Virginia Woolf escreveu em 1913: “organize os escritores ingleses como quiser, mas não parece possível trazê-los em nenhuma ordem em que ela não esteja em primeiro, ou segundo, ou terceiro lugar, seja quem for seus companheiros.” Quem é ela? A inglesa Jane Austen (1775-1817), falecida um século antes do ensaio de Woolf ser publicado no Times Literary Supplement[1]. Nos países anglófonos, como já previa Woolf, até hoje Austen é lida e ensinada como uma das escritoras mais importantes da literatura de língua inglesa e um nome chave na história do desenvolvimento do romance moderno. Curiosamente, no Brasil, Austen foi emoldurada por outra imagem: a da escritora romântica, cujas histórias sobre mulheres são voltadas para mulheres. Como o subgênero do romance romântico já carrega um estigma negativo de literatura menor lida apenas pelo público feminino, é raro que homens leiam Austen, que assistam os filmes baseados em seus livros, ou que ao menos tenham ouvido falar sobre ela. Eu bem sei. Em 2016, quando ofereci uma disciplina optativa sobre a autora, das quarenta e tantas vagas que foram preenchidas, havia apenas cerca de seis alunos do gênero masculino, que estavam ali ou por causa da conveniência do horário da disciplina, ou, em um caso engraçado, porque o rapaz fora obrigado pela namorada a se matricular. Nenhum tinha um interesse específico em Austen, e a maioria, de fato, nem sabia de quem se tratava.

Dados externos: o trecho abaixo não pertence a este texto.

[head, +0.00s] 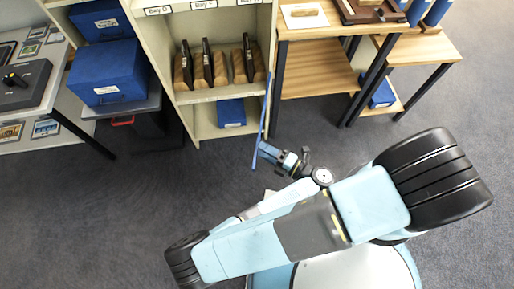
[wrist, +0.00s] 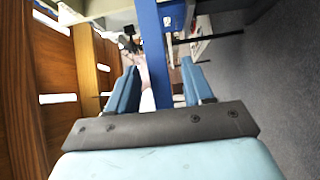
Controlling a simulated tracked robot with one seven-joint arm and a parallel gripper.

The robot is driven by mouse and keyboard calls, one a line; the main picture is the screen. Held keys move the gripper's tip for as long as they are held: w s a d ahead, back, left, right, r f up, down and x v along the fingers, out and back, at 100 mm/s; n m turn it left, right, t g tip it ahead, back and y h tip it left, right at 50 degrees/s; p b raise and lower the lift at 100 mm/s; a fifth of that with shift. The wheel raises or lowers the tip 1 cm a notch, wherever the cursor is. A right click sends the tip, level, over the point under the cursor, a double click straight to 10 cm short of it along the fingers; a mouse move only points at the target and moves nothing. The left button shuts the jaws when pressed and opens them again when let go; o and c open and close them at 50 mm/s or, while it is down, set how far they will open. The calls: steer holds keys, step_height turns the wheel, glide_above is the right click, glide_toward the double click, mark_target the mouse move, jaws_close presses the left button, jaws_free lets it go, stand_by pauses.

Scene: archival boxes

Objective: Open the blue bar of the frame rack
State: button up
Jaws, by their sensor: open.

O problema de se julgar um livro pela capa, ou uma autora pela fama, é que arriscamos perder algo que pode nos surpreender muito. A marca registrada da escrita de Austen, um dos motivos pelo qual ela é eternamente admirada nas universidades estrangeiras, é a ironia de um narrador onisciente afiado e mordaz. Mas é muito difícil ilustrar esse narrador em uma capa, ou incorporá-lo em filmes, e o resultado é que, sem seus comentários cáusticos, acabamos ficando apenas com a história de amor mesmo. Contudo, vejamos uma amostra desse narrador. A abertura de seu romance mais famoso, Orgulho e Preconceito (1813), diz assim: “É uma verdade universalmente reconhecida que um homem solteiro, de posse de uma vasta fortuna, deve estar precisando de uma esposa. Independentemente dos sentimentos e opiniões de tal homem quando chega pela primeira vez em uma nova vizinhança, essa verdade está tão presente nas mentes das famílias da área que ele é visto como propriedade por direito de uma ou outra de suas filhas.” A genialidade do parágrafo está na inversão de expectativas. Podemos até reforçar a ideia de que o tema do romance é o casamento, mas em quais termos isso está sendo descrito? Observe as palavras que destaquei: “fortuna” e “propriedade”. Agora, procure por palavras como amor e afins: não há. O que o narrador está nos mostrando? Que, nessa sociedade, o casamento é uma transação econômica, e são nesses termos que a história vai se desenrolar. De forma ainda mais irônica, como a trama foca em cinco irmãs sem dote que precisam se casar, esse parágrafo também pode ser lido assim: que é a jovem moça solteira, detentora de pequena ou nenhuma fortuna, que na verdade está precisando de um marido. E todos ali sabem que, sem esse dote, as chances de ela obter um marido são mínimas. O&P fala sobre isso.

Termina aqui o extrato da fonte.